• Problem requirements
Extract every line from the records below that contains the word "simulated".

• Robot episode rows
***

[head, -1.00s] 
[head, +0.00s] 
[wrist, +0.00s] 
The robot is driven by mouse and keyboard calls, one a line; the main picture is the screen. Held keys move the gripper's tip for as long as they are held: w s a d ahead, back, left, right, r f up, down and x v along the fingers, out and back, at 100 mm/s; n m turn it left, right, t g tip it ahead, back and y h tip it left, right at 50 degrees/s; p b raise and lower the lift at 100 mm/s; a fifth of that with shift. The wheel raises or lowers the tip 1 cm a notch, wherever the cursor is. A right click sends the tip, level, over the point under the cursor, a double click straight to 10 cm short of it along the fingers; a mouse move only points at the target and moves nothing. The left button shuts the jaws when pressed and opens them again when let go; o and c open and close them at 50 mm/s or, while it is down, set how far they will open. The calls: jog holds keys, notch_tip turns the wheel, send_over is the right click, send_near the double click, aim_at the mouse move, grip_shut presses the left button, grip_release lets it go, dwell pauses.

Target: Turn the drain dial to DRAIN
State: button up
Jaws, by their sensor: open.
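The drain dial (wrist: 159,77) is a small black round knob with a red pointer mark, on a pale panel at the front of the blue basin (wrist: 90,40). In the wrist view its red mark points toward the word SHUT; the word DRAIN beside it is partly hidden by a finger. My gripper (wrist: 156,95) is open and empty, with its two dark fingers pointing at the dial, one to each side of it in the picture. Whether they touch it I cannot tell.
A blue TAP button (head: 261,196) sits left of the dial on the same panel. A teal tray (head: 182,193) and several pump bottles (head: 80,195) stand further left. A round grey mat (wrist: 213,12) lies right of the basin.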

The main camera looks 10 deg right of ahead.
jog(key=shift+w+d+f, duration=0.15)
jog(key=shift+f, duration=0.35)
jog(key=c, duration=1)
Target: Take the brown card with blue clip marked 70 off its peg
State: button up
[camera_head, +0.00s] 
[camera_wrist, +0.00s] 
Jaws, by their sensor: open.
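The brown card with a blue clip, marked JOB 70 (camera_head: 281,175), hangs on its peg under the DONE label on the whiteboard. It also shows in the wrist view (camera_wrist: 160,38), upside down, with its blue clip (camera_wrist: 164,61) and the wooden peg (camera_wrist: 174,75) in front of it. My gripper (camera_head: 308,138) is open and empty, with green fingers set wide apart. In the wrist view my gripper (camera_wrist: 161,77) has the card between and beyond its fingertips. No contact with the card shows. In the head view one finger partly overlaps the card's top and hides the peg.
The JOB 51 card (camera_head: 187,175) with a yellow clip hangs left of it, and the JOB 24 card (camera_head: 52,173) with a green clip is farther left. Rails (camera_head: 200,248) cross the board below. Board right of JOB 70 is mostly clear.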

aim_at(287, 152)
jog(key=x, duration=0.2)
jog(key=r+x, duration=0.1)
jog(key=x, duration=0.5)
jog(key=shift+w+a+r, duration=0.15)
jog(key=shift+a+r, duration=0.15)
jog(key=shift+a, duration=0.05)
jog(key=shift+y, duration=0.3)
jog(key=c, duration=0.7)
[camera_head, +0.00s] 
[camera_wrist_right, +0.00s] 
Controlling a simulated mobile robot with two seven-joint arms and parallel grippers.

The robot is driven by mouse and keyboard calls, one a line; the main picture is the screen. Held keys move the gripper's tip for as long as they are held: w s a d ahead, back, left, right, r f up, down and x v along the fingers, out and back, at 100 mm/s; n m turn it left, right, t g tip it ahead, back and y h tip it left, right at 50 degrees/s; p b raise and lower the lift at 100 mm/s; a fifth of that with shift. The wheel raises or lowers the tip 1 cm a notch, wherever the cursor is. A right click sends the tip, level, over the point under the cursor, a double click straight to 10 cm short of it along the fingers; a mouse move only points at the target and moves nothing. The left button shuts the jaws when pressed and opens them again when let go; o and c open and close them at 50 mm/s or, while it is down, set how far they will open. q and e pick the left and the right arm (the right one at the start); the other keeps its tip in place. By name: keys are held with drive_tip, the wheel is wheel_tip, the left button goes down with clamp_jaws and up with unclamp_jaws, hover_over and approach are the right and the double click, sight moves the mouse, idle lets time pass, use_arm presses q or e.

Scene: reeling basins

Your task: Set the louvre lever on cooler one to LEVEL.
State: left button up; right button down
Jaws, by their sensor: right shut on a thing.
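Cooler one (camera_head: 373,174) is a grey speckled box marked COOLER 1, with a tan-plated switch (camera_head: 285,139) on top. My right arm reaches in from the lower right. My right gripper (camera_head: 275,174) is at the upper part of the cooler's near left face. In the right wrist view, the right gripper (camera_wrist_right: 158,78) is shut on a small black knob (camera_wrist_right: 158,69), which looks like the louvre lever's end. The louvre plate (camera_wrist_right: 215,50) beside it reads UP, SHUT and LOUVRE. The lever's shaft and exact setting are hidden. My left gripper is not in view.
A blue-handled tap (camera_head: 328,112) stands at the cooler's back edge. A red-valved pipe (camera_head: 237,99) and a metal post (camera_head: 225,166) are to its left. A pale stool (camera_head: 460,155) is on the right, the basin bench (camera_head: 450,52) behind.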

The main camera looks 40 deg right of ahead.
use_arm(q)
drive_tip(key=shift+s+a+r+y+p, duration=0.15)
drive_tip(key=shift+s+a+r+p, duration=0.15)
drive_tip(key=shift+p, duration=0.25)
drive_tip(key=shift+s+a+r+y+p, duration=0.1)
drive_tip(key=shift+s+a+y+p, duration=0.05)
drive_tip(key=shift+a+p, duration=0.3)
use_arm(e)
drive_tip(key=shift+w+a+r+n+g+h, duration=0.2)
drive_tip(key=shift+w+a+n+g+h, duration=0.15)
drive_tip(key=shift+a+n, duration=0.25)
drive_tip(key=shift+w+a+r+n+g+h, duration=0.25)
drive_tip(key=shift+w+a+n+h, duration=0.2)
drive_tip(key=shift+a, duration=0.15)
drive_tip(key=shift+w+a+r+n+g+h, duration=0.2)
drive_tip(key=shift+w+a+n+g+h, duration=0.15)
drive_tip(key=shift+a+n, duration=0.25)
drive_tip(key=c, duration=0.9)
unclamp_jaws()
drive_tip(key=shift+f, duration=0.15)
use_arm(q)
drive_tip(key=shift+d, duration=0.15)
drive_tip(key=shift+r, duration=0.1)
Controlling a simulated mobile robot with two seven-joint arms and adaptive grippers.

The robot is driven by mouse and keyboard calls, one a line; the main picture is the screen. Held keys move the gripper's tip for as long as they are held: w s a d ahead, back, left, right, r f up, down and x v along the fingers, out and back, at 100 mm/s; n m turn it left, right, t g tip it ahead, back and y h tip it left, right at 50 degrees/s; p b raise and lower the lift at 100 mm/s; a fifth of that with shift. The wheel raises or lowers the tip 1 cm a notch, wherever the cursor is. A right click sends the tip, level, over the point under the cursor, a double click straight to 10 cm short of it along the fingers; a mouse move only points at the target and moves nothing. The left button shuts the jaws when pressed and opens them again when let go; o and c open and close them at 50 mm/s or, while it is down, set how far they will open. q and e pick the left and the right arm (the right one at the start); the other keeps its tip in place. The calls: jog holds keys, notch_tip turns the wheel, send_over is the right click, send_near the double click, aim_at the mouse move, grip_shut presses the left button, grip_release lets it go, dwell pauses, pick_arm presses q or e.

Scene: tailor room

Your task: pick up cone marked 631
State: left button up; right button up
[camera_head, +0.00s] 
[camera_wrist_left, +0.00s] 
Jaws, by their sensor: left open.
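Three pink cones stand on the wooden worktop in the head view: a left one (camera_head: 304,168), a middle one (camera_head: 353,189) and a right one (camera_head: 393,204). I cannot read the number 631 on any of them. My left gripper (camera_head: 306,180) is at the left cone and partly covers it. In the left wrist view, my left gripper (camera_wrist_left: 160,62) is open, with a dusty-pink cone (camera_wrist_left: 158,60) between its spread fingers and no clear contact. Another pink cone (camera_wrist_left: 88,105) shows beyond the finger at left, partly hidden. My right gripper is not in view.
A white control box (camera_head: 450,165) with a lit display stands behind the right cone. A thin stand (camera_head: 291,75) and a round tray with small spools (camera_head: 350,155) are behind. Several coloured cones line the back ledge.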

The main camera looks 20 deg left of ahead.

***

• Solution to this task
Controlling a simulated mobile robot with two seven-joint arms and parallel grippers.
Controlling a simulated mobile robot with two seven-joint arms and adaptive grippers.

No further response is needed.